Design and Evaluation of Additively Manufactured Gas Turbine Ring Segments with In-Wall Cooling Schemes

A ring segment for the first row of a large gas turbine was designed with a novel cooling scheme viable only through Additive Manufacturing (AM). The macro cooling channels used are wavy rectangular channels which increase the heat transfer. The cooling channels are embedded in the heat-loaded wall. The additively manufactured ring segment (AMRS) was manufactured and tested in a full engine test.

The numerical model uncertainty was investigated in detail including manufacturing uncertainties. Experimental data agreed well with the numerical models. Within the full engine test, the AMRS was compared to a conventionally manufactured ring segment. The AMRS outperformed the conventional ring segment in terms of cooling consumption and metal temperatures.

After the engine test, the AMRS was cut up to make a vast number of the cooling channels accessible for geometrical measurements.

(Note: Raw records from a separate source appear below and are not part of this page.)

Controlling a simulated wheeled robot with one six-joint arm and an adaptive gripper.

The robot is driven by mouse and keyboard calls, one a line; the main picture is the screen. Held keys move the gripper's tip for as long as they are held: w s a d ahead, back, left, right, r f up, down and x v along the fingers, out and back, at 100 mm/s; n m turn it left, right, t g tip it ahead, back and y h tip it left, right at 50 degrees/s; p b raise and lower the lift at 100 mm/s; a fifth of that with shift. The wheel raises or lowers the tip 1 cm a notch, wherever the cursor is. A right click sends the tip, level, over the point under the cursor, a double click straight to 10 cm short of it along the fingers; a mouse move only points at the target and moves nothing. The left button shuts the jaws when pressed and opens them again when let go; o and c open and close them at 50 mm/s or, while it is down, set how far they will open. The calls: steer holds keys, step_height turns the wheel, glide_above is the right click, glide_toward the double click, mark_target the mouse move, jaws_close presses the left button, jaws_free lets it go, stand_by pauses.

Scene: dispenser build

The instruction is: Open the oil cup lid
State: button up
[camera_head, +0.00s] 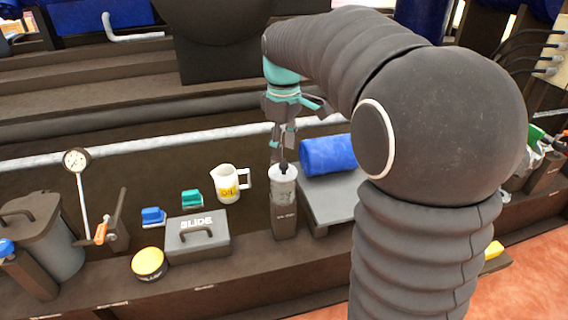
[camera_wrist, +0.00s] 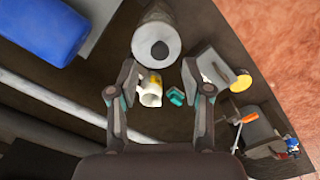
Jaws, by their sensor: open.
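A grey cylinder (camera_head: 284,188) with a pale round lid and a small black knob on top stands upright in a dark square holder; it appears to be the oil cup. Its lid is on. In the wrist view the lid (camera_wrist: 143,38) lies at the top centre, beyond the fingertips. My gripper (camera_head: 282,150) points down just above the knob. In the wrist view my gripper (camera_wrist: 158,92) is open, its fingers wide apart with nothing between them. Whether a finger touches the knob cannot be told.
A white jug (camera_head: 227,185) with a yellow label stands left of the cylinder. A grey SLIDE box (camera_head: 198,240) and a yellow-lidded tin (camera_head: 149,262) are further left. A blue roll (camera_head: 327,155) lies close on the right. A pale rail (camera_head: 130,147) runs behind.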

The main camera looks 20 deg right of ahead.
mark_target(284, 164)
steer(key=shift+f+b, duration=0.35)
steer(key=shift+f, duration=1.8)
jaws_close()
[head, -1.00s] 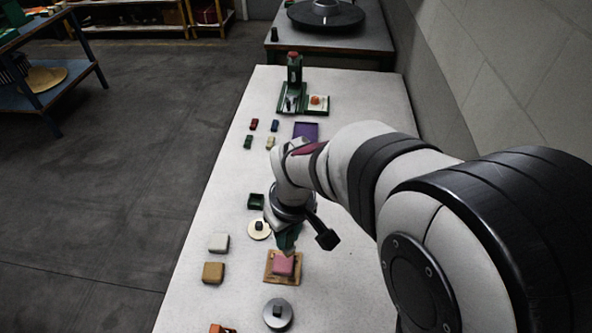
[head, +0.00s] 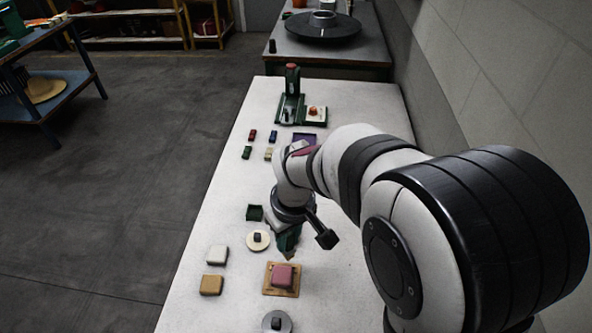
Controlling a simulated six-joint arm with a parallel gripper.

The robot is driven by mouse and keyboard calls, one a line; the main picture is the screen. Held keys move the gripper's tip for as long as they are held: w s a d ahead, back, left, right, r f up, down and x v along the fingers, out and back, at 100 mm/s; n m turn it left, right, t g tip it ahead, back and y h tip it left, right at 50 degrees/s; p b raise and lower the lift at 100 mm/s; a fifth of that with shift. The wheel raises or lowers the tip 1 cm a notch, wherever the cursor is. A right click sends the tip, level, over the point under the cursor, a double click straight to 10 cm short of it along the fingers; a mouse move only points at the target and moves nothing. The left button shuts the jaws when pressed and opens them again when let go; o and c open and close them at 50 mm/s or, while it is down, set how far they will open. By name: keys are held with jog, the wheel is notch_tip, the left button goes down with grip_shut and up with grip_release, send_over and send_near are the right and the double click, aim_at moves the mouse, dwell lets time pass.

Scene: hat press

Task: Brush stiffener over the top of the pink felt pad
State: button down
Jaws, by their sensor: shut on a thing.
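The pink felt pad (head: 283,276) lies on a tan board (head: 269,290) toward the near part of the white table. My gripper (head: 289,243) points down just behind the pad, partly hidden by my own wrist. It is shut on something small whose pale tan tip (head: 289,254) shows below the fingers. I cannot tell for certain that this is the brush. The tip is apart from the pad in the picture, and its height above the table is hard to judge.
A white block (head: 217,254) and a tan block (head: 211,285) lie left of the pad. A grey knobbed disc (head: 277,322) is in front. A green press (head: 292,95) stands far back.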

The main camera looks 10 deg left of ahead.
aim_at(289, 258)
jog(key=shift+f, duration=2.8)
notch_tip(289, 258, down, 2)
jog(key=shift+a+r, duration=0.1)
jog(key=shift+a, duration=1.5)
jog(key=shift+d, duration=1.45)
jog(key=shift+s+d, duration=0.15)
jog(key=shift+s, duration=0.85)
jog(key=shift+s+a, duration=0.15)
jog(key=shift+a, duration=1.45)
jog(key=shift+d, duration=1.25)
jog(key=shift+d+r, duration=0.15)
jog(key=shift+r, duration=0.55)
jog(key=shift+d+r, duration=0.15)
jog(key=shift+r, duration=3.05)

Additionally, their friction factors could be determined experimentally. A cold flow test rig was developed to determine friction factors of single macro channels with an accuracy of about 10%. It allowed a quantification of the Laser-Powder-Bed-Fusion (L-PBF) process’ accuracy.

A numerical design method specifically for In-Wall cooling schemes in gas turbine parts has been developed. It was tested for the same ring segment as the AMRS. The design method was used to perform a parameter study on several In-Wall cooling schemes. The general advantages and design recommendations for such cooling designs have been derived. Additionally, the design method was extended to include a local wall thickness adaptation method which decreases the thermal gradients in the part.

Overall, the advantages of AM In-Wall cooling schemes for gas turbine parts were shown on an exemplary ring segment. The capabilities of the L-PBF process to produce complex macro channels have been quantified. A design method which reaps the benefits of AM has been developed.